There may still be a misguided sense of loyalty among Republicans both locally and elsewhere, that fealty to the party requires looking the other way at the rapidly onrushing perils that threaten the country as a result of the tragi-comedy known as the Trump administration. It is worth examining some of the more recent threats to Americans’ life, liberty, and pursuit of happiness:
It seems a dead-level certainty that sometime this week, perhaps even before this issue of the Flyer comes off the press, President Trump will announce some fateful alteration in this nation’s observance of and commitment to the international Paris Agreement on climate change.
Either Trump is prepared to withdraw the United States from the terms of the Agreement, or he intends to soften our commitment to it in such a way that it comes to the same thing. That much seems clear from the President’s recent domestic actions in disavowing one previously adopted environmental safeguard after another and granting the fossil-fuel industry free rein to resume polluting the atmosphere with massive amounts of carbon dioxide. The net result of that will likely be to accelerate the ravages of ongoing climate change — one species of which, last weekend’s violent windstorm and downpour, Memphians are even now attempting to recover from.
Beyond weather catastrophes themselves, though, Trump’s attitude has also invited the ongoing contempt and alienation from nations long allied with the United States and now, as witness the aftermath of last week’s NATO meetings, preparing to go their own way.

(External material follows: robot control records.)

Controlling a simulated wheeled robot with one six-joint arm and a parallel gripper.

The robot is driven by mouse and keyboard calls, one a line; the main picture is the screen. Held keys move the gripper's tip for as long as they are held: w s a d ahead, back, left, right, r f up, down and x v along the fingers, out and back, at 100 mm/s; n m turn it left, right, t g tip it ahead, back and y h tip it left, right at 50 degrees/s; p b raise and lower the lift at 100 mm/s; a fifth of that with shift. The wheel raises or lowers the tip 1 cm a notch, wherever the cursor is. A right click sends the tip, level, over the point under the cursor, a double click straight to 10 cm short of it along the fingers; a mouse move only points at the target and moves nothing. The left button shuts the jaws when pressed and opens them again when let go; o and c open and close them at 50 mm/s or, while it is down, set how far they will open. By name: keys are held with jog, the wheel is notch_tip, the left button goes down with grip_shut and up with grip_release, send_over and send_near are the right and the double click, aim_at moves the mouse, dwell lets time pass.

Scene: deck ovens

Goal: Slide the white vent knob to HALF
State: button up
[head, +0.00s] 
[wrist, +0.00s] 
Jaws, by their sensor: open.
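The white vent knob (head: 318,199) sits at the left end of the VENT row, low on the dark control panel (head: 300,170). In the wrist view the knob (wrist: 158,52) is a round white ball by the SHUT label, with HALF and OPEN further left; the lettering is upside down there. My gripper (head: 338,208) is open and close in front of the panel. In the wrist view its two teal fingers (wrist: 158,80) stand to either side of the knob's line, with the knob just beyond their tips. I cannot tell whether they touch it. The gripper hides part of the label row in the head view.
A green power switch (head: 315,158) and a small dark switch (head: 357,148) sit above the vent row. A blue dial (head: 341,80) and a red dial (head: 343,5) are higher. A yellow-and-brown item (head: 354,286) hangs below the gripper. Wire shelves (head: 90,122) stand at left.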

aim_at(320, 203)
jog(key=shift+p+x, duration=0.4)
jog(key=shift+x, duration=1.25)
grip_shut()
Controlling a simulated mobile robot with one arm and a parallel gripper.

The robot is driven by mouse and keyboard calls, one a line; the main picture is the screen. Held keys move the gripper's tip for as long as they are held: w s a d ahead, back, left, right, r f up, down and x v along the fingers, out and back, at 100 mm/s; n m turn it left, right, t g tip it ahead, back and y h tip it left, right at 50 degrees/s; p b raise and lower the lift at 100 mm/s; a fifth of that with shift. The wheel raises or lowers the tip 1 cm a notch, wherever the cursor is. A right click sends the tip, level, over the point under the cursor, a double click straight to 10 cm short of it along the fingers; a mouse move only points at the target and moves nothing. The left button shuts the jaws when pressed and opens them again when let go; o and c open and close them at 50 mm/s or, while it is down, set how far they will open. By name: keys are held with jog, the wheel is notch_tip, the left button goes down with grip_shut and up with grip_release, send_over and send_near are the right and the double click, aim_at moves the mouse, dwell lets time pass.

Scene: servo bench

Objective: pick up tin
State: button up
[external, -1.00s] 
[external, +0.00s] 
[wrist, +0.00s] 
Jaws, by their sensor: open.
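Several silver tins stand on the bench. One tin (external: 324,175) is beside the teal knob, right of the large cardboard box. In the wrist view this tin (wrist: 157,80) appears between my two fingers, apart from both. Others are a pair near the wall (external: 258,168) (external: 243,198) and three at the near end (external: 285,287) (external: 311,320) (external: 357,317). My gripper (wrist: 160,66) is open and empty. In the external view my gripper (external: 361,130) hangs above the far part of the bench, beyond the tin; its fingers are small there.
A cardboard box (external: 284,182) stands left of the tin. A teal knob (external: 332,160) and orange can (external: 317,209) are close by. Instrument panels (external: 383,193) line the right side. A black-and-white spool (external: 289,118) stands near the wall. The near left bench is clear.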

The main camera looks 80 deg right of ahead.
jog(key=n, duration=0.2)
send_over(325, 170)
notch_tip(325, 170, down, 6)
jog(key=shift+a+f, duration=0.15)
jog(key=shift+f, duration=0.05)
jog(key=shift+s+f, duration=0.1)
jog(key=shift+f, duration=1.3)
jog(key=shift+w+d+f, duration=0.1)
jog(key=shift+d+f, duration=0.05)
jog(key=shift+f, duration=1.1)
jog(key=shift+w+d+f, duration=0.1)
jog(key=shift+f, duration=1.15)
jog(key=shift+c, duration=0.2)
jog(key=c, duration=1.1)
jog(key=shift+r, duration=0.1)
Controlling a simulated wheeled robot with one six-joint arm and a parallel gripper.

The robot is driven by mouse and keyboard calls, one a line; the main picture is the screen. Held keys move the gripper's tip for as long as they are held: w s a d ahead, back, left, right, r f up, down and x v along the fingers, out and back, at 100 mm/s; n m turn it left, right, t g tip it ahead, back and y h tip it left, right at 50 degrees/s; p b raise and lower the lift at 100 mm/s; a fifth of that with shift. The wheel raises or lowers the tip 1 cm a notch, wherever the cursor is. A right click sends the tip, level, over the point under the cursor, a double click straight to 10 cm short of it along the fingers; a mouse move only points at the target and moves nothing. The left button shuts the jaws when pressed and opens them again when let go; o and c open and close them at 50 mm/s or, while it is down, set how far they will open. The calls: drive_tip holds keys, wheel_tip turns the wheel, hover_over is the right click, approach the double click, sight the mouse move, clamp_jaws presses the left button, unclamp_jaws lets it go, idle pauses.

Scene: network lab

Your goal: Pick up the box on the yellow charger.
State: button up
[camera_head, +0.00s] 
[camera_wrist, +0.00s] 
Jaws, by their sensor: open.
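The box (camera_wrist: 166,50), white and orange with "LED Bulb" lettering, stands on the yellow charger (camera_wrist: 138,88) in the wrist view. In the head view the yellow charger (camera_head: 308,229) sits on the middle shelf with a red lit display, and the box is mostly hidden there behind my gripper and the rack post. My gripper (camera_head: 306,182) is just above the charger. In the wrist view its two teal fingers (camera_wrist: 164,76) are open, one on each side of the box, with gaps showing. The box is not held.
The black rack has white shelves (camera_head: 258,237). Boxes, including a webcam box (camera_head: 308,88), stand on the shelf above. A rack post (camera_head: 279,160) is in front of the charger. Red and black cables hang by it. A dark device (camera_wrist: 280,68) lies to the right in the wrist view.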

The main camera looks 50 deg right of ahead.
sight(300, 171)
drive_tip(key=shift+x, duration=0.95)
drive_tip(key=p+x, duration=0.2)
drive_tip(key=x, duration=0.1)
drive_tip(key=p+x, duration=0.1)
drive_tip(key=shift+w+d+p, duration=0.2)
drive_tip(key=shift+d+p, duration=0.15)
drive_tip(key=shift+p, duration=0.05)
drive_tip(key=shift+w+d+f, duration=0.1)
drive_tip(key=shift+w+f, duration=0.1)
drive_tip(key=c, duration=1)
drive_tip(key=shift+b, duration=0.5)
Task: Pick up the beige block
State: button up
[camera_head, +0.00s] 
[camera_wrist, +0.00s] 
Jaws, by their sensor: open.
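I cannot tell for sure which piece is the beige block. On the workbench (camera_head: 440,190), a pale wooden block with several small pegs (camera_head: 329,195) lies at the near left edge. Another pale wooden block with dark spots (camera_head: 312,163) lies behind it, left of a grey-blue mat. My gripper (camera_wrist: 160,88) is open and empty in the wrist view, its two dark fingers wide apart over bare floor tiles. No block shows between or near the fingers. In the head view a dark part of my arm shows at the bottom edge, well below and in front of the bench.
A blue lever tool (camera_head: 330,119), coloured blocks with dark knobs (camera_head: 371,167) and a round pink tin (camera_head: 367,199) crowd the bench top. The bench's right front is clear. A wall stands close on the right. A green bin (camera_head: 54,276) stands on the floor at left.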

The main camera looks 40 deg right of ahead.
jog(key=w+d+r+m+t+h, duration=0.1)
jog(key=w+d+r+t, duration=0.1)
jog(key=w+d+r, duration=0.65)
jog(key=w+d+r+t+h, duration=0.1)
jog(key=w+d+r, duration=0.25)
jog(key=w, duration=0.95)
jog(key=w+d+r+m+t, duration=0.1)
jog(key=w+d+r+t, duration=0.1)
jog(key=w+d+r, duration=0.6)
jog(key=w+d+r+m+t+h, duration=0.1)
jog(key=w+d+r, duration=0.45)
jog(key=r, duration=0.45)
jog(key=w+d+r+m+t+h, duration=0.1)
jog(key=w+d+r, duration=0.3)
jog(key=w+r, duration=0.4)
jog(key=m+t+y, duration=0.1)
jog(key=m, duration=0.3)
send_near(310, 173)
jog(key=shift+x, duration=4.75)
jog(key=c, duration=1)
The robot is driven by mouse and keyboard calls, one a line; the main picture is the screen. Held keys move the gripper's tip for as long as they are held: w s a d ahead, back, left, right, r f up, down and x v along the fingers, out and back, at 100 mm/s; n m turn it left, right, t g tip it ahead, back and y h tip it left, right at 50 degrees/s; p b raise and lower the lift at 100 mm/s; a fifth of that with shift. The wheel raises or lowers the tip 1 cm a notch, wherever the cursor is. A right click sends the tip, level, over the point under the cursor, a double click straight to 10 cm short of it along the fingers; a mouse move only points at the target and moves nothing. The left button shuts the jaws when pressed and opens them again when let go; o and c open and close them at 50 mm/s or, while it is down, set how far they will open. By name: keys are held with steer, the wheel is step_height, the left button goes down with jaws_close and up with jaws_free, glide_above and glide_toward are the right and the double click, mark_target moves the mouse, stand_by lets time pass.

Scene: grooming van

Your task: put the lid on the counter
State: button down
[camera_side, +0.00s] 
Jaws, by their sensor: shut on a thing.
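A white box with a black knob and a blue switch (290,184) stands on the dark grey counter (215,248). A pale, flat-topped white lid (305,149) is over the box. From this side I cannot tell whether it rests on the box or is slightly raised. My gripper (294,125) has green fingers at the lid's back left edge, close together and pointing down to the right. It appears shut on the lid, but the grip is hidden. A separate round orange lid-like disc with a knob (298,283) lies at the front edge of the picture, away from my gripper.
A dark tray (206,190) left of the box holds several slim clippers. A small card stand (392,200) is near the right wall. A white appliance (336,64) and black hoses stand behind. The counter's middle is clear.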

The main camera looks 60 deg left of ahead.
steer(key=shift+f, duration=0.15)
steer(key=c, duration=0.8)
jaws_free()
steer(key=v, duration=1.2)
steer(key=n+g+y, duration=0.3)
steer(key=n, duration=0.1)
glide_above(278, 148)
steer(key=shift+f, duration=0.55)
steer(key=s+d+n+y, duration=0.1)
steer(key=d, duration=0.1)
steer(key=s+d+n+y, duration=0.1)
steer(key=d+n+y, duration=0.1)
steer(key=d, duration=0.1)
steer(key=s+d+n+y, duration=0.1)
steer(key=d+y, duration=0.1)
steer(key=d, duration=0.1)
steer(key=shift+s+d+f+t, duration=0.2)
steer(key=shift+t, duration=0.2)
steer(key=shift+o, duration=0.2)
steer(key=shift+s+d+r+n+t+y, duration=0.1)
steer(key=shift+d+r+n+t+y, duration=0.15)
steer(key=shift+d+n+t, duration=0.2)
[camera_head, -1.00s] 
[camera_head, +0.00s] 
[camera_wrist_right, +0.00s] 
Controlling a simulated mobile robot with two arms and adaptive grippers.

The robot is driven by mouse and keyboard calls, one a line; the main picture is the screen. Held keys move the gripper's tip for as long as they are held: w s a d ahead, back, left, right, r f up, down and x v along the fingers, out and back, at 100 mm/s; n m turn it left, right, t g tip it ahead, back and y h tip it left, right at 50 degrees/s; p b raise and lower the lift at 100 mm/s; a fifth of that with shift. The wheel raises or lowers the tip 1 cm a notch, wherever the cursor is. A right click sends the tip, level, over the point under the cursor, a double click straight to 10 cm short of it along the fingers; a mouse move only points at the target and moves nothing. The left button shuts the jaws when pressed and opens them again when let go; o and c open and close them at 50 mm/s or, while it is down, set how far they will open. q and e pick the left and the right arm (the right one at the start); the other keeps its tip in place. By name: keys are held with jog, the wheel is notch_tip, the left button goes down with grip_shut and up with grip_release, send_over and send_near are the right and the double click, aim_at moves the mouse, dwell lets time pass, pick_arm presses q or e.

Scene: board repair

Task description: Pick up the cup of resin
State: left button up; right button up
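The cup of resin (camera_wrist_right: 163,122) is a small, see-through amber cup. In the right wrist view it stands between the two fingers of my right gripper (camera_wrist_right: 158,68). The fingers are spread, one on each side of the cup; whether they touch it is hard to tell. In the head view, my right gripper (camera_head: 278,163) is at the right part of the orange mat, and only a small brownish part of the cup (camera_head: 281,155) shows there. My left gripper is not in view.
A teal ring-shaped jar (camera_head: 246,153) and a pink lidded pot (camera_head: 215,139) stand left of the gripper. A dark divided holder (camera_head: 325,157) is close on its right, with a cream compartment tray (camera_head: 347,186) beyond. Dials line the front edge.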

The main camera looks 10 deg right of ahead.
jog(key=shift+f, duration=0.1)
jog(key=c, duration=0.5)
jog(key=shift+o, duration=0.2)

And the breakdown of NATO, an alliance already at risk from its cumulative nonstop disparagement by candidate and now President Trump, would leave its member nations, including the United States, vulnerable to increasing pressure from the resurgent and expansionist Russia of Vladimir Putin. The case can certainly be made that a measure of cooperation between Russia and the United States is necessary to combat Islamist terrorism, but Trump’s policy seems obviously aimed at something larger and more recklessly transformative than that.
Although various governmental investigations are belatedly underway into the meaning of Trump’s undeniable, unrelenting, secretive, and potentially illegal devotion to Putin and Russia, these inquiries are just now moving in a dangerously lumbering fashion. What’s holding them back is a lack of significant participation from Trump’s own Republican Party — participation like that from Tennessee’s GOP Senator Howard Baker and others that helped resolve the Watergate crisis of a generation ago.
Another Tennessee Republican, Senator Bob Corker, has lately begun to vent serious misgivings about the Trump administration’s course of action, and that’s a start. But too many other members of the President’s party are holding themselves back from the prospect of remedial action. While there’s still time, key Republicans can reconsider their reluctance and provide real service to the nation by holding the President to account. If they don’t, they could end up reaping, not the gratitude of their fellow citizens to themselves and their party, but the whirlwind itself.